All I am saying is it is match-making. You are not signing a property deal. People who get married fail to remove their profile and have no reason to inform matrimony sites what so ever, since it is a free service. Also, it is crowded with too many engineers, management professionals etc. Artists, start-up founders and other unheard professions are barely recognized.
My biggest concern and issue is that online match-making especially in India is not effective for professionally successful women beyond the socially accepted marriageable age.
Success so far
KK: All my members have been helping me widen my network and get more people involved. According to our census report on disability, the urban male to female ratio is around 4:3 and the same is reflected in my membership. It is 2:1 at the moment. When it comes to matchmaking for differently-abled, alliance takes time. For someone with Autism, s/he will take time to find his/her comfort to get talking. Matrimony comes at a later stage. Hence, my members are still getting to know each other.

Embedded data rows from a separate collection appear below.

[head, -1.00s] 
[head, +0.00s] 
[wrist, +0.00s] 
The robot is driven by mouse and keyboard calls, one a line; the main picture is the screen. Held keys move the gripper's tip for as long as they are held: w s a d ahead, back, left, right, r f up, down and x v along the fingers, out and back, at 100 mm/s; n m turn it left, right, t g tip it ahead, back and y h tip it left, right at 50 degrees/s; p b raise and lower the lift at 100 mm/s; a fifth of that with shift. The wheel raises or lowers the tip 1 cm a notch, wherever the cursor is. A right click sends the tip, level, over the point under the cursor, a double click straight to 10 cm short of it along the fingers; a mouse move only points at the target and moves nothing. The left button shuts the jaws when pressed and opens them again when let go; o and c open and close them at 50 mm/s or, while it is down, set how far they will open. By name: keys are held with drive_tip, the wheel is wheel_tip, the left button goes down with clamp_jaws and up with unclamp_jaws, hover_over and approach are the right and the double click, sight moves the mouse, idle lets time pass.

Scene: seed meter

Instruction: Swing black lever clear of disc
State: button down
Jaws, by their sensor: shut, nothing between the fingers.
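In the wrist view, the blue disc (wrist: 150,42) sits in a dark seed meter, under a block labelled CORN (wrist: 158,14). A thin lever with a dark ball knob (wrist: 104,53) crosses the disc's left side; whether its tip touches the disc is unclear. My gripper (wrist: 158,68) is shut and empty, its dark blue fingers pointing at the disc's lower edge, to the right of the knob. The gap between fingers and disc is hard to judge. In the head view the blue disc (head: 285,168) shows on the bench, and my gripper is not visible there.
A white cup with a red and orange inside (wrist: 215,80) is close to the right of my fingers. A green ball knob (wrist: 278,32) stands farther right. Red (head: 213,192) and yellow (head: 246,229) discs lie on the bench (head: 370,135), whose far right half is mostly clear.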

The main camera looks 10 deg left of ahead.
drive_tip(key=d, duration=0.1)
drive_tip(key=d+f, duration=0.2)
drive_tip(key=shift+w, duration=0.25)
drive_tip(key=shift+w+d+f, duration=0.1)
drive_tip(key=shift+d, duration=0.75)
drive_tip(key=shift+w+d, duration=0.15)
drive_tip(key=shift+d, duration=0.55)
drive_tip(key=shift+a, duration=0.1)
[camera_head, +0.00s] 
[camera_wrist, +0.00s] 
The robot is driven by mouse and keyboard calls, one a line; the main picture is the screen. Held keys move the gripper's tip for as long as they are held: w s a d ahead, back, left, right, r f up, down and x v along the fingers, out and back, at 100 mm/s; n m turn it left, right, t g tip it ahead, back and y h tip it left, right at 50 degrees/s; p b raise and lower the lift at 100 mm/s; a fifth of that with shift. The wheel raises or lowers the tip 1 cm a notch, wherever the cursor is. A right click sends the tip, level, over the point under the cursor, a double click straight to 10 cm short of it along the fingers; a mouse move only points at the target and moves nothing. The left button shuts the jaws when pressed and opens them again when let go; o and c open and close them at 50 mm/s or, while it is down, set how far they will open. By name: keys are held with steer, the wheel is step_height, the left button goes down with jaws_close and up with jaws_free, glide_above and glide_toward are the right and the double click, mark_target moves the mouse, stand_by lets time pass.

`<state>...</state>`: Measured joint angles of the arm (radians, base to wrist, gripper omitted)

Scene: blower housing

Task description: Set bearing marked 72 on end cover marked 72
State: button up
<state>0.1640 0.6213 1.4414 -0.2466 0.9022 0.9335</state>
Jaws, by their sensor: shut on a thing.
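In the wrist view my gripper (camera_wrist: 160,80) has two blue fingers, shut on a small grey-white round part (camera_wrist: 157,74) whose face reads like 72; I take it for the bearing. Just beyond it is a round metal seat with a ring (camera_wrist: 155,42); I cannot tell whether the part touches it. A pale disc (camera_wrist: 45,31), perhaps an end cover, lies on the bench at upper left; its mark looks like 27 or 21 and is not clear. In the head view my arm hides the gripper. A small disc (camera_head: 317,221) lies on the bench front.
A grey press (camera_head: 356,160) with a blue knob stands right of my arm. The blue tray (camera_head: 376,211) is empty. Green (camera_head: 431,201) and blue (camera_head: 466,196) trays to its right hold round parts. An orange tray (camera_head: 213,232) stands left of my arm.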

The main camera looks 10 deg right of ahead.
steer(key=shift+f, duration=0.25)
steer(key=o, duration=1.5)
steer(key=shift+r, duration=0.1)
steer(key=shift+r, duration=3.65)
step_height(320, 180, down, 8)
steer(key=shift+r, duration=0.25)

Again, someone who is visually impaired will take her/his own time in finding comfort and method of communication. Normally matchmaking needs a lot of patience and here it is a new ball game altogether. It also needs location audits of residence and post-marriage consulting.
Brief background on WU members
KK: I have profiles ranging from someone who is an illustrator and data analyst to someone who could not complete her schooling due to infrastructure.Most of our members are trying to solve employment and other infrastructure issues and are thus associated with various NGOs and HR consultants. I am still building a network and establishing the base on which the whole concept will go further.